Friday, 17 December 2010

Cambodia to let 62 Vietnamese refugees stay longer

via CAAI

Dec 17, 2010

PHNOM PENH, Cambodia (AP) — Cambodia said Friday it will allow 62 Vietnamese refugees to stay in the country a few more weeks as a favor to the U.N. refugee agency but believes they no longer face any danger in Vietnam and can be sent back.

Cambodia previously gave the U.N. High Commissioner for Refugees a New Year's Day deadline to close a refugee compound in the Cambodian capital. But the country will now give the agency until Feb. 15 instead, Foreign Minister Hor Namhong said.

"Vietnam is speeding up its economic growth. There is no war and no bombs, therefore Vietnam should not have any refugees," Hor Namhong told reporters. "For the refugees who have not been granted asylum, they must be sent back to Vietnam. They cannot stay in Cambodia."

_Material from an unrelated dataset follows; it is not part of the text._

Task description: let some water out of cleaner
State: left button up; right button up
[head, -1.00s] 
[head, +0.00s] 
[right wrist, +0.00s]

The Foreign Ministry notified the UNHCR this month it planned to shut the housing compound Jan. 1 and send the residents home. Cambodia wants to close the compound in Phnom Penh to deter more arrivals.

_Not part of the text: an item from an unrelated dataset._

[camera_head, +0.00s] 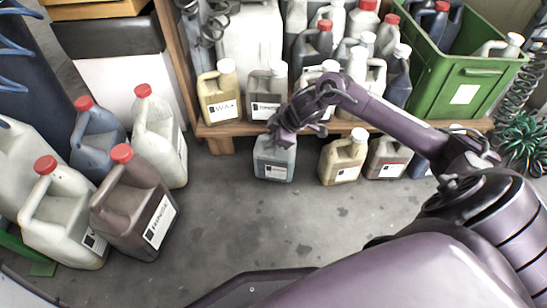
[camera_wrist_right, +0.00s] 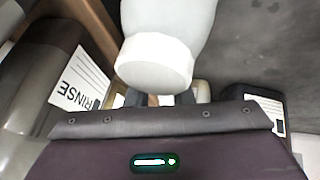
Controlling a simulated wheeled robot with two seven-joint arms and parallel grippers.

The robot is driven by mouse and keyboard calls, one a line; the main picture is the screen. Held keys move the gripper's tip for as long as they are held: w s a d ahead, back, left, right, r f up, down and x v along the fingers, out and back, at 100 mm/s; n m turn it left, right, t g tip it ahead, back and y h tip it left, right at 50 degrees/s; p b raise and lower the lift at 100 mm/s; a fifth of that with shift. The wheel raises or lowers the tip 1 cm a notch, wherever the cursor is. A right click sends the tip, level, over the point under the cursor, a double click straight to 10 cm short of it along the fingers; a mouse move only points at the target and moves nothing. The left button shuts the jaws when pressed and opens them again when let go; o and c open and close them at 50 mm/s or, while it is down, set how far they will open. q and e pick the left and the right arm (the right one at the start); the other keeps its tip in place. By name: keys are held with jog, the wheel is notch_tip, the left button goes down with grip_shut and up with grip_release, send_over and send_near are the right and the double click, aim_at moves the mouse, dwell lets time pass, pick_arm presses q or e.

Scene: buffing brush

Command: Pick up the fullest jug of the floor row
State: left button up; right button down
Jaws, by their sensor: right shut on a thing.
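My right gripper (camera_head: 284,132) is over the top of a grey-blue jug (camera_head: 274,163) at the left end of the floor row, and shut on it. The gripper hides the jug's cap and handle in the head view. In the right wrist view a white cap (camera_wrist_right: 155,65) and pale body show just beyond the fingers. The jug looks upright; I cannot tell whether it touches the floor. To its right in the row stand a yellowish jug (camera_head: 342,158) with a white cap and a brownish-grey jug (camera_head: 388,158), partly under my arm. My left gripper is out of view.
A wooden shelf (camera_head: 232,130) behind holds several jugs, including a yellow one (camera_head: 219,93). A green crate (camera_head: 460,80) of jugs stands at the right. Several red-capped jugs, one brown (camera_head: 133,205), stand at the left. The middle floor (camera_head: 270,225) is clear.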

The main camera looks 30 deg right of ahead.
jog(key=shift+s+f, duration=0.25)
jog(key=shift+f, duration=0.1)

The UNHCR pleaded for a little more time to help resettle the refugees.

"We'll do them a favor. Prime Minister Hun Sen decided to postpone the deadline," the foreign minister said.

Thousands of hill tribe people known as Montagnards fled to Cambodia since 2001, when Vietnam cracked down on protests against land confiscation and religious restrictions.

The current group is the last batch of asylum-seekers from 1,812 Vietnamese hill tribe people taken in by the UNHCR since 2006. The agency has resettled 999, mostly in the United States, and sent 751 home.

Many Montagnards sided with the United States during the Vietnam War, attend Protestant churches not recognized in Vietnam and are generally distrusted by the communist government.